Zach--Thanks for the clarification, but I guess I'll raise another question. Unless I'm off base, the life expectancy (on the long side) of a rainbow is 3-6 years at best, and I tend to think that super size for rainbows (which I would define as anything aboe 11 inches) is more a product of environment than longevity.
That being said, certainly precious few rainbows reach the length of those found in Lynn Camp Prong.
I find it curious that only one of them has been identified as a stocked fish. I can virtually guarantee that I can identify a stocked fish 99 times out of 100, although admittedly hatchery fish look much better than once was the case. Odds are, and very heavy odds, that they are all stocked fish.

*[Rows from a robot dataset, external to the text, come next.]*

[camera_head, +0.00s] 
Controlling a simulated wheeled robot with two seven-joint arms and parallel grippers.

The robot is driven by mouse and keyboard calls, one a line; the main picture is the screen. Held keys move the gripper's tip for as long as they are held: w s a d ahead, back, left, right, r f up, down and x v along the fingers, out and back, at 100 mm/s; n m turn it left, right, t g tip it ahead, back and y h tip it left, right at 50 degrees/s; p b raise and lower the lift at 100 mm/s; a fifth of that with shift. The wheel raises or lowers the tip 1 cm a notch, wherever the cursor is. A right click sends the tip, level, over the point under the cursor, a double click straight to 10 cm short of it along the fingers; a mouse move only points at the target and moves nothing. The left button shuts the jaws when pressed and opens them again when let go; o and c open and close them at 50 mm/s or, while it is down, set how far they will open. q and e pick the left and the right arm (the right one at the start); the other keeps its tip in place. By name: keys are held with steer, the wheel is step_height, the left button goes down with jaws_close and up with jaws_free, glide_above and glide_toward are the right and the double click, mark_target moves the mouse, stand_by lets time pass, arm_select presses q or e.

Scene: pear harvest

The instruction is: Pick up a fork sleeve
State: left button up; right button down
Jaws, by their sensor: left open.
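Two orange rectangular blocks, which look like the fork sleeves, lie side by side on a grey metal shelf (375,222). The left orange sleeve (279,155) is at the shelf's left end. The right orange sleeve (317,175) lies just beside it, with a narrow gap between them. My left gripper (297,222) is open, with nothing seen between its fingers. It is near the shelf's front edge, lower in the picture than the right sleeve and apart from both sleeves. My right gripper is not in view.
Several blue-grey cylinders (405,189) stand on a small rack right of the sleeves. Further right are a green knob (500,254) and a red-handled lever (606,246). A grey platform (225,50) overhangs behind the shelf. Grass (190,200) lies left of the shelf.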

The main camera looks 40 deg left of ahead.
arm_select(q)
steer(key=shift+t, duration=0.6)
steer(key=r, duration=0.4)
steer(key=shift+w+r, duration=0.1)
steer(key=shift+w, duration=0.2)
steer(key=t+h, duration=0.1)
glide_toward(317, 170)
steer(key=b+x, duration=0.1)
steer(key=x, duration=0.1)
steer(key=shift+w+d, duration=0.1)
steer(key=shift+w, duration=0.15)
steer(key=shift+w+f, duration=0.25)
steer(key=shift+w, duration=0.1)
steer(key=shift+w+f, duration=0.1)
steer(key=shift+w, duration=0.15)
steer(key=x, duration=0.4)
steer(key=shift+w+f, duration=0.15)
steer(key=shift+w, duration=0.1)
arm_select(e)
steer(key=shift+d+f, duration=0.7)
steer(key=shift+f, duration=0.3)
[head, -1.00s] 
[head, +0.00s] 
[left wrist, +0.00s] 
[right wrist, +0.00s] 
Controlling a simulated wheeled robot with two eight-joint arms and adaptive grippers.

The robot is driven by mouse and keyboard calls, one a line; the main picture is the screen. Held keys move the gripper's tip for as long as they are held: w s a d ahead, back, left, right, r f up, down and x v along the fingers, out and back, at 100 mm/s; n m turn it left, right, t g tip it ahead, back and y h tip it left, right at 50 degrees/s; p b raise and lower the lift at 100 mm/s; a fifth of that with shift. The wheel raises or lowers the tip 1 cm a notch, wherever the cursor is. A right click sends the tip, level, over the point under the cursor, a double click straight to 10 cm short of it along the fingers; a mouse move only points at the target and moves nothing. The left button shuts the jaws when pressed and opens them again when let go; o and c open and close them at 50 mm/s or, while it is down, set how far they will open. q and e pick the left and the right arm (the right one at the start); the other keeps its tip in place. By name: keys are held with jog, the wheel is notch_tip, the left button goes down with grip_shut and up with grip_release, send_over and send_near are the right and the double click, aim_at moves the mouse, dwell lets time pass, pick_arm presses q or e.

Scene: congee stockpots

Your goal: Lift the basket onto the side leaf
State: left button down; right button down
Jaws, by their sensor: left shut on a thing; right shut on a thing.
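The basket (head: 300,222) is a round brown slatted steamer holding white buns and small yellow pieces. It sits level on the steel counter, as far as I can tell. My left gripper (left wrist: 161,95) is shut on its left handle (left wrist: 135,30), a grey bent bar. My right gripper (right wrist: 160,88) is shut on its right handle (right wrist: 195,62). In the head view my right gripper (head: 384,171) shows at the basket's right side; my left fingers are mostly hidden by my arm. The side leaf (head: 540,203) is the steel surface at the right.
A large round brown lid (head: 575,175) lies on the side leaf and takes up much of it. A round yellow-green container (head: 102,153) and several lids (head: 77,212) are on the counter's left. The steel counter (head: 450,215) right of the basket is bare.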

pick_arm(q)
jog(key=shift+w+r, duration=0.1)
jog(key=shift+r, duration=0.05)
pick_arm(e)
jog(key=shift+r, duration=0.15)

As to the means of getting them there and "stocking" them, I suspect the scenario was something along the following lines:
(1) Buy rainbows from a trout farm--plenty of places to do that.
(2) Transport them, perhaps using some type of small aereated tank and perhaps a bit of the kind of chemicals bass fishermen use in live wells to keep fish alive, to the trailhead.
(3) Load them on a horse or, possibly but far less likely, in a backpack. I would note that the browns in Slickrock Creek are direct descendants of fish carried in using backpacks back in the 1930s.
(4) Dump the fish in the stream.
It would be pretty hard to catch someone doing this, and I'm not sure just how far a ranger could go with a search. I've never checked the regulations on that, but I can see it opening up an "unreasonable search" lawsuit if some litigious and innocent person was searched if the law isn't crystal clear.
The essence of the matter is that it is quite complicated and a prime example of how one or two *#$%^@ (I'll leave it to you and others to fill in the best descriptive term, because all that come to my mind would bring the censurious wrath of Paula down on my head) can make live miserable for all of us.
It is quite likely that the same mindset that used to see fires set regularly in the Park when I was growing up in Bryson City is at work here. There is a small, mean segment of locals, on both sides of the Park, who hold a deep, abiding hatred for it. That is sad indeed.